Restic check --read-data --read-data-subset 1/12

kitwo · March 2, 2020, 3:32pm

Hiya,

I tried to get my head around this by reading the various forum posts out there:

If I’ve understood the command correctly:

restic check --read-data --read-data-subset 1/12

Will divide my 2TB worth of data into 12 sections, and read the 1st section for integrity. If I ran my script once every week, then it should have checked my data every 3 months.

The part that confuses me, is if the next section is i.e 2/12, how would restic know to automatically check the next section, when I run the same command?

I don’t see how, but wanted to double check if I need to increment the section/‘n’ each week, or is it normal to only check a portion of the data each time i.e 1/12?

Many thanks,

kit

rawtaz · March 2, 2020, 4:18pm

Which of the 12 sections restic checks is determined by the first number you give it in the n/t argument. If you give it 1/12 it will check the first section, if you give it 2/12 it will check the second section, etc. So it’s not automatic, you explicitly tell it which section to check (and how big the sections should be). See the bottom part of Working with repositories — restic 0.16.3 documentation .

kitwo · March 4, 2020, 7:21am

Thank you Rawtaz,

Thank you clarifying that, would you be able to suggest whether it’s sufficient to run the check --read-data-subset n/52, and have this run each week.

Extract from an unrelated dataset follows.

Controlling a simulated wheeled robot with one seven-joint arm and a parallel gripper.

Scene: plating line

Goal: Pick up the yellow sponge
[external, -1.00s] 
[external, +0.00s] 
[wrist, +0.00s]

I figured it would read most of the data each year, excluding new data that has been added.

Or should all of the data be read say every 3 months?

I opted to check it each week for 52 weeks, as I found a simple way to work out the week number, but didn’t find anything on incrementing each week for say n/12 sections. Would appreciate any pointers on that.

Kind regards,

Kit

764287 · March 5, 2020, 8:42am

There are no general rules for things like that, it always depends on your usecase. You need to ask yourself some questions:

How important is the data that you are backing up?
How much is changing?
Would check be interrupting your scheduled backups (as it requires an exclusive lock) too much?
Will it be catastrophic to find out that some hardware failure made the last 3 months of your backups (or parts of it) useless? Or do you have a 2nd set of independend backups anyways?

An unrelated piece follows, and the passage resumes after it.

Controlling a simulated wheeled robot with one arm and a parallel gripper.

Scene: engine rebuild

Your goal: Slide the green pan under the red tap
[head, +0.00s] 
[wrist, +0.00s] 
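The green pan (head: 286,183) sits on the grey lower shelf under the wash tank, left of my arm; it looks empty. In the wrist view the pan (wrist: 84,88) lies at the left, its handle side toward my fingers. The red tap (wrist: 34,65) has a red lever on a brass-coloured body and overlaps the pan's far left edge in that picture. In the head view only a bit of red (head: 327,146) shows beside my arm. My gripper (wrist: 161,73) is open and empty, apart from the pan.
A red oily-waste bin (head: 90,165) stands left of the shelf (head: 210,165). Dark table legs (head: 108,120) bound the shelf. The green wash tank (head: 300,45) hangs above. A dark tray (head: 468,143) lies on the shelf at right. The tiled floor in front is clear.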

kitwo · March 5, 2020, 11:25am

Ok, I’ll have a think about that,

many thanks,

Kit

ifedorenko · March 5, 2020, 4:18pm

FWIW, here is the bash script I use to do rolling check of all pack files over 30 days period

# failure email config
NAME=$(hostname)
EMAIL=...

# all data is checked over CHECK_PERIOD number of days
# current day calculated as days since 1970-01-01 modulo $CHECK_PERIOD
# (date +%s returns seconds since 1970-01-01 00:00:00 UTC)
CHECK_PERIOD=30
CHECK_DAY=$(( 1 + ($(date +%s) / 86400) % $CHECK_PERIOD ))

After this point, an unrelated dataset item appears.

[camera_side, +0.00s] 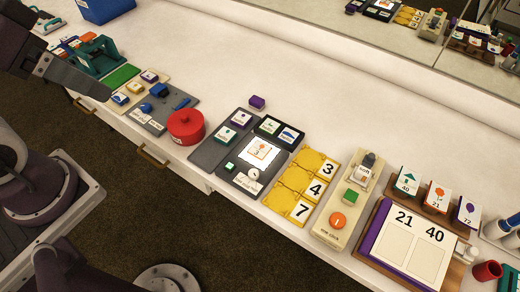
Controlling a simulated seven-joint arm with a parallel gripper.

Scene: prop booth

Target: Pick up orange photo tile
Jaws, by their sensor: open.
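My gripper (88,84) is at the upper left, over the left part of the table, well away from this tile. It is open, and I see nothing held in it. Its fingertips are not clearly shown.
A red lidded pot (186,126) stands left of the board. Yellow numbered trays (303,186) are to the right. The white table behind is clear.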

LOG=/var/log/restic-backup.log
RESTIC=/usr/local/bin/restic

printf "\nrestic check data start $(date +%Y%m%d_%H%M%S)\n" >> $LOG
$RESTIC \
  --cache-dir /var/cache/restic \
  check --with-cache --read-data-subset=$CHECK_DAY/$CHECK_PERIOD >> $LOG 2>&1

if [ $? != 0 ]; then
  mail -s "$NAME backup check failed" $EMAIL <<EOF
...
$(tail /var/log/restic-backup.log)
EOF
  exit
fi

kitwo · March 7, 2020, 3:57pm

Thank you for sharing this, really appreciate it